Task goal – Restate the listing that follows word for word, without its pictures.

::: Information supplied

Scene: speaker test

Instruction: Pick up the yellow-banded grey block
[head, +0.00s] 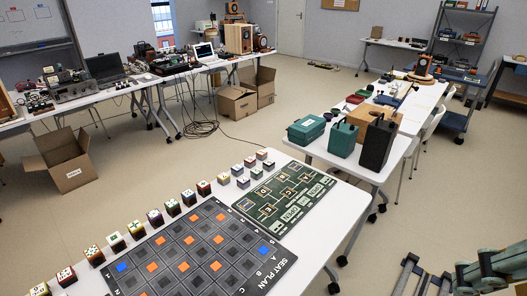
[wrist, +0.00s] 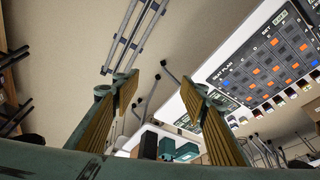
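Several small blocks with light, marked tops stand in a row along the left edge of the seat-plan mat (head: 215,245) in the head view. A group of greyer blocks (head: 243,182) stands at the row's far end, beside the green board (head: 283,195). The bands are too small to tell which block is the yellow-banded grey one. My gripper (wrist: 160,83) is open and empty in the wrist view, its two fingers wide apart above the floor. It is well away from the blocks, which show small at the right of that view (wrist: 265,107).
The white table (head: 325,225) carries the blocks, mat and board. Behind it, a second table holds a teal case (head: 306,130), a green box (head: 343,139) and a dark box (head: 377,144). An open carton (head: 64,160) stands on the floor at left.

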::::::

Result of the task –
Scene: speaker test

Instruction: Pick up the yellow-banded grey block
[head, +0.00s] 
[wrist, +0.00s] 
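Several small blocks with light, marked tops stand in a row along the left edge of the seat-plan mat (head: 215,245) in the head view. A group of greyer blocks (head: 243,182) stands at the row's far end, beside the green board (head: 283,195). The bands are too small to tell which block is the yellow-banded grey one. My gripper (wrist: 160,83) is open and empty in the wrist view, its two fingers wide apart above the floor. It is well away from the blocks, which show small at the right of that view (wrist: 265,107).
The white table (head: 325,225) carries the blocks, mat and board. Behind it, a second table holds a teal case (head: 306,130), a green box (head: 343,139) and a dark box (head: 377,144). An open carton (head: 64,160) stands on the floor at left.

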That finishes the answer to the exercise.